Season
It looms into view, looking for all the world like the Paramount Pictures logo. That is at the new town of Maskeliya, Sri Lanka (the old town was flooded to make way for the tank). A perfect shape of a pyramid, but then again without the hallow of the white stars of Paramount logo. But then, in the absence of stars, mountain does even better with one of a kind phenomenon. That is at the summit: a light & shadow play few moments following the crack of dawn during the period January to April when the incredible sunrise produces the famous spectacle known as the "Shadow of the Peak", which leaves all ventured on to the summit spellbound.
As the first rays of dawn light up sacred mountain (2243m) you're treated to an extremely fine view: the hill country rises to the east; in the west the land slopes away to the sea; Colombo at sea level, 65km away, is easily visible on a clear day. Interesting as the ascent is, & beautiful as the dawn is, Adam's peak saves its mesmerising paramount show time for a few minutes after dawn. As the sun rises, the shadow of the Peak seems to be projected in from the air without lying upon the forest below as one's eyes expect: a perfect shadow of the peak onto the misty clouds in the direction of far coast. Still more as the sun rises higher, this eerie triangular shadow on the misty clouds races back towards the peak, eventually disappearing into on to its base. This is an awesome optical phenomenon in a magnificent summit of a sacred mountain of boundless beauty.
And that optical illusion is for the real, to the boot, unlike the Paramount logo. Herman Hesse had a transcendental experience on Adam's Peak. He later tried to witness a possible duplication of the light & shadow show in India, but it eluded him. Not even Incredible India of yester years Midnight Rainbow (Bengal) & of Maduri Dixit could fix it, could produce such a superlative spectacle as in Lanka. He then returned to Ceylon, climbed the Adam's Peak once again & it happened once again. Can I see it again? By all means.

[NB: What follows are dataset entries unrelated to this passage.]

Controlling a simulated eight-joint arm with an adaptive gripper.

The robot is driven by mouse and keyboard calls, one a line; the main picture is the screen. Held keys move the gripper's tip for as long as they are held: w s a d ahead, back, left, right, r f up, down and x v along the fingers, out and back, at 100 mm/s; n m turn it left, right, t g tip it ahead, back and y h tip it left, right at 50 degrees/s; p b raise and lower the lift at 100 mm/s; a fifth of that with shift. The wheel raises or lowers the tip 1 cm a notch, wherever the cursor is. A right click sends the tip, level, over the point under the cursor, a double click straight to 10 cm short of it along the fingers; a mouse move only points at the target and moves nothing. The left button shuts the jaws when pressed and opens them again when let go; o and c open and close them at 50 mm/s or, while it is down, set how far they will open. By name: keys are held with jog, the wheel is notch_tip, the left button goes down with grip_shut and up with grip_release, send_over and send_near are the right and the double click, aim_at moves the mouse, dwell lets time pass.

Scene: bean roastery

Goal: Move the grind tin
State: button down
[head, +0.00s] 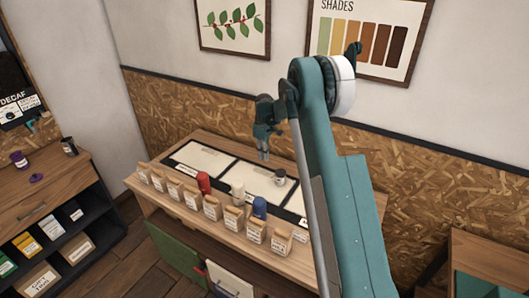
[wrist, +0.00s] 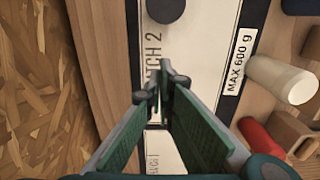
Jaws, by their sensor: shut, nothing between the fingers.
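A dark tin with a white label (head: 19,159) and a dark grey container (head: 68,146) stand on the left cabinet; I cannot tell which is the grind tin. My gripper (head: 263,155) is above the back of the bench, fingers down, shut and empty. Its fingertips (wrist: 160,90) meet over the panel marked 2.
Red (head: 204,182), cream (head: 238,193) and blue (head: 259,207) cylinders stand along the panels' front side. A row of several labelled paper bags (head: 211,207) lines the bench front. A purple lid-like disc (head: 37,178) lies on the cabinet (head: 50,200). The left panel (head: 200,158) is clear.

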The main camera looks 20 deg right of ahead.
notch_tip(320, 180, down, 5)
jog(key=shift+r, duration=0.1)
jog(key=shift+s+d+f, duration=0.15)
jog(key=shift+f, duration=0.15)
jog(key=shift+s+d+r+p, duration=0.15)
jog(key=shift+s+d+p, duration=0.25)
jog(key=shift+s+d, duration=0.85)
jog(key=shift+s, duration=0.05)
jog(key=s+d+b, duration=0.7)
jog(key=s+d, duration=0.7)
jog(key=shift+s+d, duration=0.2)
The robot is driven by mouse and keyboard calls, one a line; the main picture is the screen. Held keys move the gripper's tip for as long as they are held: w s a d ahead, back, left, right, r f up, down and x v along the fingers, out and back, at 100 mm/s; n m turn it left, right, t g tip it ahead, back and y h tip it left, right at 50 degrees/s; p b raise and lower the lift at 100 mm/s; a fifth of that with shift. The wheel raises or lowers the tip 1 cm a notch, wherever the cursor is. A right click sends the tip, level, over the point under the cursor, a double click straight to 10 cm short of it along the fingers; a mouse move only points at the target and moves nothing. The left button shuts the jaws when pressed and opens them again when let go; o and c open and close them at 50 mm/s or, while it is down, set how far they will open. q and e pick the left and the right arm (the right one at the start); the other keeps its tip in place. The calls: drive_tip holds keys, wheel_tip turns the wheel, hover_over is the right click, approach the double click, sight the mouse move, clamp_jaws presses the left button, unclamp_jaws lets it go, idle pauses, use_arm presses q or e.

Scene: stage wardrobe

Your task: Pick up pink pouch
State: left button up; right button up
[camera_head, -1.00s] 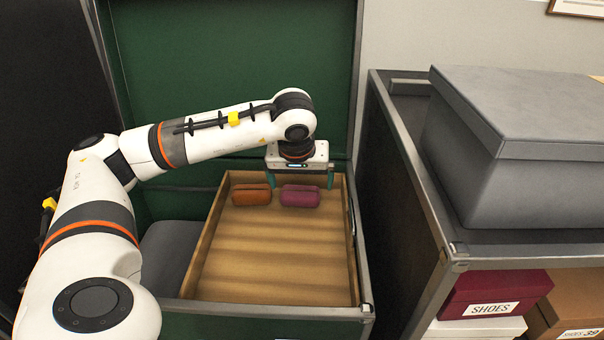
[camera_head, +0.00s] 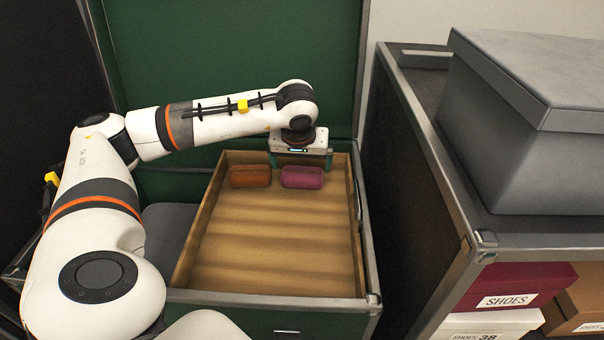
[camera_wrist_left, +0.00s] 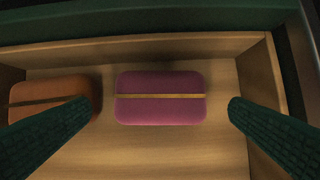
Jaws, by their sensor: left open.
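The pink pouch (camera_head: 302,177) lies in the wooden tray near its far wall. In the left wrist view the pink pouch (camera_wrist_left: 161,98) shows a yellow zip line along its middle and sits between my open fingers, with space on both sides. My left gripper (camera_head: 300,160) is open and points down over the pouch. In the left wrist view its two dark green fingertips (camera_wrist_left: 160,108) show at left and right. The left fingertip overlaps the edge of an orange-brown pouch in that view. My right gripper is not in view.
The orange-brown pouch (camera_head: 250,176) lies just left of the pink one. The wooden tray (camera_head: 270,245) is bare toward the front and sits in a green trunk with its lid raised. A dark case with a grey box (camera_head: 530,120) stands on the right.

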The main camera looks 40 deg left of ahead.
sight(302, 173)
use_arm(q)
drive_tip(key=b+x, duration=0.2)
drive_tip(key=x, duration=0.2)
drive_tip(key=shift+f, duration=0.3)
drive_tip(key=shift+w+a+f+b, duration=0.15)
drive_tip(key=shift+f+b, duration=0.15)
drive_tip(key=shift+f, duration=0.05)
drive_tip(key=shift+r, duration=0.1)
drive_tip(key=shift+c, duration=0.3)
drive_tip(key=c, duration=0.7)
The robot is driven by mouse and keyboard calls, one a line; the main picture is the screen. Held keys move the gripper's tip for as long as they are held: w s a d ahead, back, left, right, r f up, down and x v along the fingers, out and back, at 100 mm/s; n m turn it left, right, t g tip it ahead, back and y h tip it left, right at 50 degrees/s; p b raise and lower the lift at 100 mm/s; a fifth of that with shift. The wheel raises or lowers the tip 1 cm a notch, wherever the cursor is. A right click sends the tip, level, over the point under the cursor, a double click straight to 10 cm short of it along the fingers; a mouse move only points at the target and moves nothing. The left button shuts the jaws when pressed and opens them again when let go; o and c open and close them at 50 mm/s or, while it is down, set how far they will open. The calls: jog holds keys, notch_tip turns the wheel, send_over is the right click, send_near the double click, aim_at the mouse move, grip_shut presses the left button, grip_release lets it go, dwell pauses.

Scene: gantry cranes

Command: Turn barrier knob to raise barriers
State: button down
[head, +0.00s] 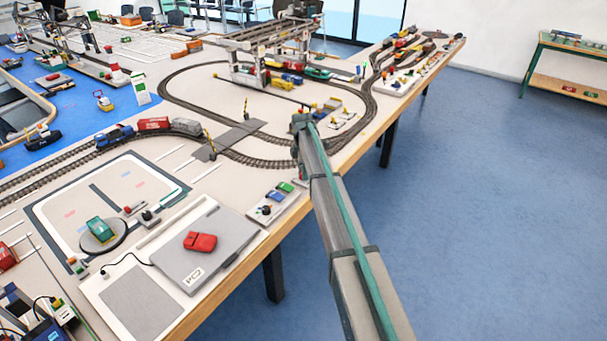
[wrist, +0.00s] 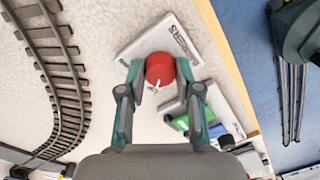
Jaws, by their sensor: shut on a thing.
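The red barrier knob (wrist: 160,69) sits on a white panel (wrist: 135,50) with dark lettering, in the wrist view. A white mark shows at the knob's lower edge, beside small lettering that I cannot read. My gripper (wrist: 160,72) has one finger on each side of the knob and is shut on it. In the head view my gripper (head: 301,122) is over the table's right part and the knob is hidden. Two yellow-and-black barrier poles (head: 245,108) (head: 210,142) stand by the grey crossing (head: 229,140), steeply upright.
A second panel (wrist: 222,127) with green and blue parts lies close to my right finger. Curved track (wrist: 62,75) runs to the left. A train (head: 153,124) stands left of the crossing. The table edge (head: 232,283) and blue floor lie to the right.

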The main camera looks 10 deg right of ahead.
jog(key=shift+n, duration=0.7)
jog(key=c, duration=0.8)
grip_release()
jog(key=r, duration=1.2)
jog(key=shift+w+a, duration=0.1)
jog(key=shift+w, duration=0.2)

English author John Stills described the peak as "one of the vastest & most reverenced cathedrals of the human race". "When Adam was expelled an angel took him by the arm & set him down here," wrote the Papal Legate Marignolli over 500 years ago when he descended from the most famous of Lanka's mountains. This is paradise. Com'n let's dance at the base. And climb.

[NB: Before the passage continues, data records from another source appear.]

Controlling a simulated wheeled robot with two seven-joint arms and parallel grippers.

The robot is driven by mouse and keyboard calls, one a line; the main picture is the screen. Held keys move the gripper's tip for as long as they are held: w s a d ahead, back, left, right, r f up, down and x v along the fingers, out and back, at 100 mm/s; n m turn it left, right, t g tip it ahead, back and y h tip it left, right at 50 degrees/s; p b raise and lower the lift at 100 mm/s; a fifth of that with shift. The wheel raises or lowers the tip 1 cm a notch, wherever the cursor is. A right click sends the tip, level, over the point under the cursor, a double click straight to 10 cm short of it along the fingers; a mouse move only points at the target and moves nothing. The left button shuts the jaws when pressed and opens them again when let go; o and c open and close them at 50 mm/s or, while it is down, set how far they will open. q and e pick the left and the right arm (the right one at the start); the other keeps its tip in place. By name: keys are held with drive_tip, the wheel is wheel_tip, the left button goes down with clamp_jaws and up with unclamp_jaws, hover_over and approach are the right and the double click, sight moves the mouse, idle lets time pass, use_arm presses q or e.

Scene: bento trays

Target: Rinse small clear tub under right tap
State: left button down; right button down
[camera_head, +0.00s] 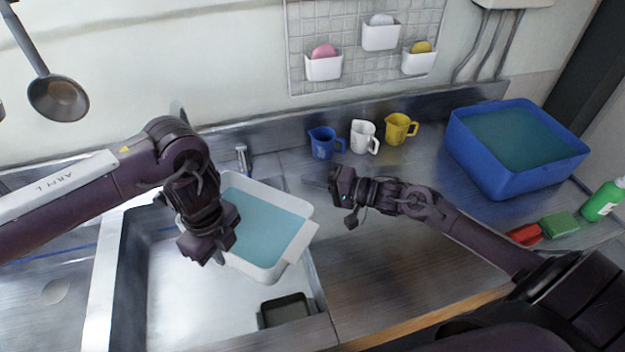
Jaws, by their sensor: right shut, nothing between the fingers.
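A white tub (300,240) with blue-green water sits in or over the right part of the sink (180,300); I cannot tell whether it is supported from below. No clearly transparent tub shows. A tap (242,158) stands just behind the tub. My left gripper (207,250) points down at the tub's left edge and covers part of it; its fingertips are hard to make out, so I cannot tell whether it grips the rim. My right gripper (332,186) is shut and empty, right of the tub and apart from it. A small dark tray (284,311) lies at the sink's front right.
Blue (323,143), white (363,137) and yellow (400,129) jugs stand at the counter's back. A blue basin (480,165) of water is at right. Near it are red (524,235) and green (559,225) blocks and a green bottle (603,201). The middle counter is clear.

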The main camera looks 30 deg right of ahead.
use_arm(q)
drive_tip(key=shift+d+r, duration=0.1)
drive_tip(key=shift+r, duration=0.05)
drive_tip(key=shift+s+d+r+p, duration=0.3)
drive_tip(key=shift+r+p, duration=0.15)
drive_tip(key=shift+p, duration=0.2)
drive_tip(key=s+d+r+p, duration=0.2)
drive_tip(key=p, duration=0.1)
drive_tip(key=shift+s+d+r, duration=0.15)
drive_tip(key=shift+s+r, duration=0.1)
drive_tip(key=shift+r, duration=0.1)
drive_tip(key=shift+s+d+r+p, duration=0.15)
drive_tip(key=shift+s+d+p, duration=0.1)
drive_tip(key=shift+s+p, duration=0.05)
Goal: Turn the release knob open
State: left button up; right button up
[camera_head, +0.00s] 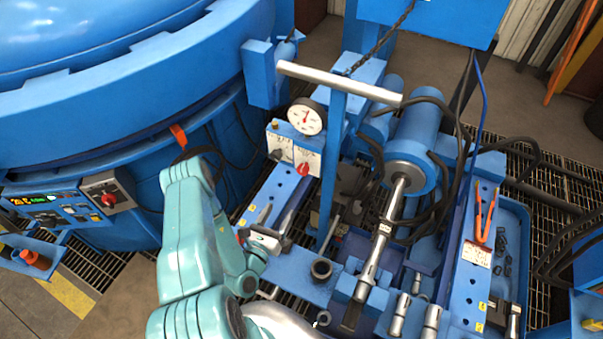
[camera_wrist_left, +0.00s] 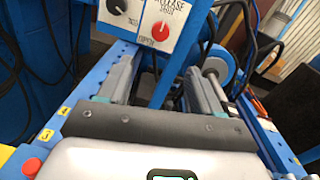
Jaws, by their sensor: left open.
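A white-faced panel on a blue box carries a red knob (camera_head: 303,169) and a black knob (camera_head: 277,155). In the left wrist view the red knob (camera_wrist_left: 160,31) sits under partly legible lettering that seems to include "RELEASE", and the black knob (camera_wrist_left: 117,6) is at its upper left. My left gripper (camera_head: 276,218) is below and in front of this panel, apart from both knobs. In the left wrist view its two grey fingers (camera_wrist_left: 163,82) are spread with nothing held between them. My right gripper is in neither view.
A round gauge (camera_head: 306,117) stands above the panel. A T-handled blue lever (camera_head: 333,160) rises just right of the knobs. The large blue furnace (camera_head: 120,110) is at left. A blue cylinder with a rod (camera_head: 415,145) and orange-handled pliers (camera_head: 485,215) are at right.

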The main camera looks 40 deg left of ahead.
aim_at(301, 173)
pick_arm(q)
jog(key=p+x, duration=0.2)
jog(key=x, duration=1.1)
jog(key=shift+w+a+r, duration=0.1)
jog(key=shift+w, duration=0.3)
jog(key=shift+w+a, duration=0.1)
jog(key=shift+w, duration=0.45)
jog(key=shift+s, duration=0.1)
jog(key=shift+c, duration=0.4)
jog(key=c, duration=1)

Then again, this is not simply a nature & adventure mountain climb to begin narrating with the matter as superficial as the logo of Paramount pictures. We have been light hearted. Please forgive me, god Maha Sumana Saman! Let's get serious now. No where else in the world is a pilgrimage site which is held sacred by the devotees of four religions, as Adam's Peak in Sri Lanka. Sanctity of the mountain has been held aloft by adherents of each of four religions of Sri Lanka, namely, Buddhists, Hindus, Christians and Islamists.
The mountain has been climbed for at least 1000 years. King Vijayabahu (1055-1100 AD) built shelters along its route, work continued by Parakaramabahu the 2nd (1125-1169 AD) who cleared jungle & built a road & bridges to the mountain. Marco Polo commented on the chains provided for pilgrims in the 13th century, while Muslim traveller Ibn Battutah visited in the 14th century & described the two approach routes still used, labeling them the Adam & Eve tracks.
Sri Lanka's world famous Holy Mountain is the ultimate center of the attraction, epitome of pilgrimage where devotees from all parts of the little island engage in the annual pilgrimage. Their voices echo and re-echo from their innermost hearts in the cold clammy atmosphere with resounding chanting "Karunawai" (meaning compassion, a Buddhist ideal) as they ascend or descend.
When considering the mountain's history it lends a certain feeling of a supernatural aura brooding, a hidden divine power. On the 8th year after Enlightenment, Buddha visited Kelaniya at the request of the Naga King Maniakkika. On this occasion it is said that Buddha was accompanied by 500 monks. After His sojourn at Kelaniya Buddha visited three other places, namely, Digavaapi, Kataragama and this beautiful mountain in the Central highlands, 7360 feet high. Here the Buddha left the trace of His left foot at the summit on a gemstone, on the request of God Maha Sumana Saman, the guardian of the Peak.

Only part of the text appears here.